Here’s a quick video I made — throwing switches to show the output frequency garnered by each of the reference oscillator settings from divide by 17 – 3 of the reference oscillator.  The stability shows variation in the 1/10 of a Hertz digit on my HP frequency counter with ovenized reference oscillator. The stability shown in the display = the same as measured in my 2 MHz reference oscillator.


Photos, Conclusion and Out Takes

Above —  Reference oscillator, offset mixer and PLL circuitry all on 1 very ugly board.


Above — Bench photograph of the reference and offset mixer breadboards in place and under test.


Above — Another view of everything but the VCO.


PLL math and theory proves interesting.

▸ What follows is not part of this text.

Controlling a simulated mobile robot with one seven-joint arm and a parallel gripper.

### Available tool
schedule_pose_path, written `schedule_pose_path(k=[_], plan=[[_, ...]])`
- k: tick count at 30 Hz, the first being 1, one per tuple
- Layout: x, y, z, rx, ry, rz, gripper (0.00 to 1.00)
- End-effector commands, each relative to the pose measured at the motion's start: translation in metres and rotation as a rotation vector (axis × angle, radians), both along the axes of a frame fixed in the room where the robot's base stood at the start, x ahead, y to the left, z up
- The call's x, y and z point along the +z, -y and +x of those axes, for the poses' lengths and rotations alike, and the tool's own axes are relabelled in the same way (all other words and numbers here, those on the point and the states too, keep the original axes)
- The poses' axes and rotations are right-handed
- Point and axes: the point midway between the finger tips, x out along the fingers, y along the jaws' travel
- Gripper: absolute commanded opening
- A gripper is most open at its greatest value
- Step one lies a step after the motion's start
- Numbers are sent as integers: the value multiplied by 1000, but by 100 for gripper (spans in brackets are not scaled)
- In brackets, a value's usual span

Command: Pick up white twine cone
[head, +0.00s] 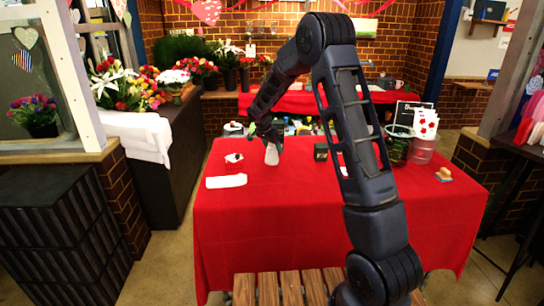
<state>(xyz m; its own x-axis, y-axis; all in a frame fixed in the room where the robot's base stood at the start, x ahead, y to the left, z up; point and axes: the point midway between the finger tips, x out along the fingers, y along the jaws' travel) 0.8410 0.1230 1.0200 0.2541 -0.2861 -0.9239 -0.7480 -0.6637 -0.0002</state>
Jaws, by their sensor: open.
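The white twine cone (272,153) stands upright on the red-covered table, left of the table's middle. My gripper (270,138) is directly above it, with the fingers close to the top of the cone. The gripper is open. The fingers are small and dark here, so I cannot tell whether they touch the cone or straddle its tip.
On the red table (240,220) are a white folded cloth (226,181), a small white and red item (233,158) and a dark box (320,152). A glass container (421,150) stands at the right, near a small tan item (443,174). The front of the table is clear.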

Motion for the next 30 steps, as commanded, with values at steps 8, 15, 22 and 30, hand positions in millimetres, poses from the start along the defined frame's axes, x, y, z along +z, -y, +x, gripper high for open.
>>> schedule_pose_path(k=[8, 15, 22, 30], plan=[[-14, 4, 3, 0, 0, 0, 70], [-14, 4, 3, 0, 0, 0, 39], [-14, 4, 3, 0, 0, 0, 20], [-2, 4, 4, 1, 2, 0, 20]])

PLLs are often simplelooking circuits that hide enormous design problems to solve when you dig deeper; especially when you need a low phase noise synthesizer. Still, too, when they work, then it’s the happy dance.  

My thanks To Wes, Ken, Matjaž Vidmar and the many PLL authors for inspiration and knowledge sharing. I look forward to making some VHF to UHF PLL circuitry to listen to galactic noise in the future.

Out Takes

Prior to learning how to design PLLs, I would have built a frequency stable Jupiter receiver local oscillator by mixing 2 crystal oscillators and tuning 1 or both.  I actually built 1 in on a Saturday afternoon November 2014 and show the circuitry more for a lark than anything else. This LO proved a lot of work — and for me at least, it’s easier and better to make the PLL version.

Above — Jupiter oscillator with variable tuning by a front panel cap. To garner greater frequency swing, I applied two 25 MHz crystals in the “super VXO” format. The tuning range was only 20.52 to 21.146 MHz. Lacking any Gilbert cell mixers like the NE612 at the time, I plied a diode ring mixer.

Above — The triple tuned filter that follows the mixer + simple diplexer. IL = 3.4 dB.

Above — The final amplifier that follows the triple tuned filter output. I was going for strong reverse isolation.



Above — The entire breadboard in a die cast enclosure. 

Above — The VXO breadboard with temporary BNC port for testing.